How do we build a sense of self within the conformity of community? Is it possible to be an original thinker, or are we bound by the limits of expectation? And what happens when attention becomes more important than integrity? These questions are at the center of Joe DiPietro’s world-premiere adaptation of Sinclair Lewis’s 1922 satire, Babbitt, now playing at the La Jolla Playhouse.
Despite the fact that its source material is more than 100 years old, the new play feels prescient. Originally conceived of during a material brainstorm session between director Christopher Ashley, playwright DiPietro, and star Matthew Broderick, the production follows George F. Babbitt, a real estate broker. Though he lives a comfortable and steady life in the fictional midwestern town of Zenith, Babbitt fears that something intangible is missing.
A man who finds himself settled solidly into middle age and the middle class, Babbitt is generally a good person, but he doesn’t stand for much; it is this propensity that has him flipping opinions on a dime to suit his momentary needs. “Let me swear to it and make it true,” he declares in Act 2, offering to perjure himself to save a friend. “The jury would believe me—an upstanding white man!”
Another time, he comments that “even common laborers should be paid as well as anyone” but then, observing his shocked audience, immediately recants: “I like them and all, but their wages must never interfere with the profits of stockholders.” When a series of unexpected circumstances cuts through his veil of complacency, Babbitt can’t resist the opportunity to go after his dream of becoming an orator, only to find that tripping boldly into a sexier, more interesting life doesn’t come without its consequences.
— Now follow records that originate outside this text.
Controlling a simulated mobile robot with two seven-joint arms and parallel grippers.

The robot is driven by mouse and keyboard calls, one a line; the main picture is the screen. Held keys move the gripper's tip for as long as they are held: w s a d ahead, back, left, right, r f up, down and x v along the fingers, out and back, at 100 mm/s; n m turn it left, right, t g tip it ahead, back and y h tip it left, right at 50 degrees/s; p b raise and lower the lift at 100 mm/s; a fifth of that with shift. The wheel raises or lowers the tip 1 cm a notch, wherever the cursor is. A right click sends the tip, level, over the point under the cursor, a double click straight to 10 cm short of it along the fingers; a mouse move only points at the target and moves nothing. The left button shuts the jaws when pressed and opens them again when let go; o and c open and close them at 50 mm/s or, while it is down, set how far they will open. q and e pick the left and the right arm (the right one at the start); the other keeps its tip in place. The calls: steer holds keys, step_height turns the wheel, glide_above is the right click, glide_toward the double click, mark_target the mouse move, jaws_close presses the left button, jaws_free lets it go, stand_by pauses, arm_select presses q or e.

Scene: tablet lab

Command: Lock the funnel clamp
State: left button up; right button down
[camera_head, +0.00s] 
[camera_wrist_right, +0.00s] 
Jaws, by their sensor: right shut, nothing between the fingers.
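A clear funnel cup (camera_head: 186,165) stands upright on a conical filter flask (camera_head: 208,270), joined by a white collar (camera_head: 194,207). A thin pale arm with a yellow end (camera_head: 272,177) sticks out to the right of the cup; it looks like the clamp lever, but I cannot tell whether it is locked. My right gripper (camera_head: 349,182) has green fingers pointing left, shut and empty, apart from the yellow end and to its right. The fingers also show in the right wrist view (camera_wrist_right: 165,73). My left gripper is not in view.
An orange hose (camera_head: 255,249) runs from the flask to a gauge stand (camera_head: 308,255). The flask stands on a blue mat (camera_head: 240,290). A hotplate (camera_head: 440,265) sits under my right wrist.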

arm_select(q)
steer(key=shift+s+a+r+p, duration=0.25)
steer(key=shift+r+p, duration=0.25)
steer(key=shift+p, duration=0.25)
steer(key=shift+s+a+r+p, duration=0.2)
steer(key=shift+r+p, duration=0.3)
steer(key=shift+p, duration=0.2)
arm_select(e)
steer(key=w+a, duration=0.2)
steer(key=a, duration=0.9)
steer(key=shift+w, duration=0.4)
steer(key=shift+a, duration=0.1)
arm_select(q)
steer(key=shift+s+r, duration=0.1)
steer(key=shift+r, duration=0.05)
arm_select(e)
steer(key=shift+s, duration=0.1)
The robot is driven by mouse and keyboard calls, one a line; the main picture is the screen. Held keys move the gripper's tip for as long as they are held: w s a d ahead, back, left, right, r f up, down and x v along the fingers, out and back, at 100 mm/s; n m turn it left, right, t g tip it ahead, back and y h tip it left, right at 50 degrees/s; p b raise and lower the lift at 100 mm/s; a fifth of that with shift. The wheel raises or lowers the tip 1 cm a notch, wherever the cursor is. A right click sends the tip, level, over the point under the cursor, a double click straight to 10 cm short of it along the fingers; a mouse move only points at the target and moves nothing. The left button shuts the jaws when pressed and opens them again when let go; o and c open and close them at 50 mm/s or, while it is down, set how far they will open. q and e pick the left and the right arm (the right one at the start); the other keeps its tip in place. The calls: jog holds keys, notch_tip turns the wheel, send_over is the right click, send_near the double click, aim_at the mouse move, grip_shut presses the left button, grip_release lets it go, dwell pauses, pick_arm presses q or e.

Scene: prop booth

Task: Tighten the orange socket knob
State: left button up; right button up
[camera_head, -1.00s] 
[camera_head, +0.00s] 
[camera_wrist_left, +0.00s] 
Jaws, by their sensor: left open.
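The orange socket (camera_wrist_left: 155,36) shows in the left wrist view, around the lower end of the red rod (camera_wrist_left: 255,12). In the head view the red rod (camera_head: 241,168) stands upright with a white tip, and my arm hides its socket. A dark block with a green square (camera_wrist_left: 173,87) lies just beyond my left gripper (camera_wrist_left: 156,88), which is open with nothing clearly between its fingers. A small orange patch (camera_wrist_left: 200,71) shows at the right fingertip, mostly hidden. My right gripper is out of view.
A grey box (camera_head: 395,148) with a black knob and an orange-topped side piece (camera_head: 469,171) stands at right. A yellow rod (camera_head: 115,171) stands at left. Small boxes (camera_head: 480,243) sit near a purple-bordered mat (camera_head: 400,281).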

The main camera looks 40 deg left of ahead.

The real question is: Can he recover what he has lost before it is too late?
Stage and screen actor Matthew Broderick leads the cast as the innately likable everyman George F. Babbitt. Broderick’s performance brings a certain evenness and relatability. The audience honestly believes, as we watch him interact with his family and friends, that he is well-intentioned, albeit flawed.
This is the magic of the script and Broderick’s performance: It is only when we begin to connect to the character—to live in the beats of his line delivery and to understand his thought-patterns and decision-making—that we realize how harmful his politicking has become. Why live a life that has “amounted to nothing” when people suddenly care what you have to say? The answer, it turns out, is because what we say and do matters.
The production also features a talented and tight ensemble, which includes Genevieve Angelson, Anna Chlumsky, Julie Halston, Ann Harada, Francis Jue, Matt McGrath, and Chris Myers, each of them tackling multiple roles. Ann Harada (as Babbitt’s wife Myra) and Chris Myers (as Babbitt’s 17-year-old son Ted) are particularly striking; their characters experience their own concurrent journeys, and we are invested in their successes and joys just as we are in Babbitt’s.
Each actor also serves to advance the plot with narrating lines as they watch Babbitt’s tale unfold from the stacks of an expansive, geometric, two-story library atrium envisioned by scenic designer Walt Spangler. At center stage, dual turntables are used to seamlessly shift the action from one location to another, dressed simply with purple plush lounges and a minimalist white dining set.
Creative team members such as lighting designer Cha See, costume designer Linda Cho, sound designer Leon Rothenberg, and co-composers Mark Bennett and Wayne Barker manage to make a story a century old feel, look, and sound as fresh as the script reveals it is.
After all, as playwright Joe DiPietro noted, the show covers all of the bases: American mores, politics, religion, capitalism, and advertising. “A lot has advanced in society, but a lot hasn’t,” he says. “I was literally shocked at some of the satire and targets that Sinclair Lewis shot at, because they are the same today.”
If it all hits close to home, perhaps the lessons are worth listening to as well.
Babbitt runs at the La Jolla Playhouse’s Mandell Weiss Theatre through December 10.